Dataset records
★ ★ ★ ★

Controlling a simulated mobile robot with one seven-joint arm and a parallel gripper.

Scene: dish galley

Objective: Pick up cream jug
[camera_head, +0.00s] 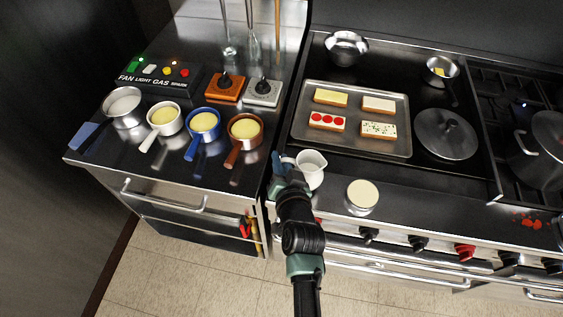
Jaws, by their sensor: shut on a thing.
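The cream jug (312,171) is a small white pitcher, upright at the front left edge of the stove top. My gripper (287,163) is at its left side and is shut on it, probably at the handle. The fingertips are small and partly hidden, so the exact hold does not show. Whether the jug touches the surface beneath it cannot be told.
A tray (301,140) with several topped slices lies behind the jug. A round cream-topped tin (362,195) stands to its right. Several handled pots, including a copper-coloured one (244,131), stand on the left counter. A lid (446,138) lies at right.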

★ ★ ★ ★

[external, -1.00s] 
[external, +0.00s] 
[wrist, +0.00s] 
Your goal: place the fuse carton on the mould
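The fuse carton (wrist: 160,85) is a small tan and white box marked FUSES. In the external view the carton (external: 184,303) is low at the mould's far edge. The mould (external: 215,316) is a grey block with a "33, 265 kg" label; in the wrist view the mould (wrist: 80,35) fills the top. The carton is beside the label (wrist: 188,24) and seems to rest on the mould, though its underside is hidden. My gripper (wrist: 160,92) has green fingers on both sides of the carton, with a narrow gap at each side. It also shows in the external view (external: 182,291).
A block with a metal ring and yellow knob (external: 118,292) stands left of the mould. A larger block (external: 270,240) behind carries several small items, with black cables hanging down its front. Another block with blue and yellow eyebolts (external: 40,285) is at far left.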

★ ★ ★ ★

[GIVEN PROBLEM]
Include both the line containing "Scene: dish galley" and the line containing "[camera_head, +0.00s]" when you write out everything between them, exactly. Leave the pictures out.

[EXERCISE SOLUTION]
Scene: dish galley

Objective: Pick up cream jug
[camera_head, +0.00s] 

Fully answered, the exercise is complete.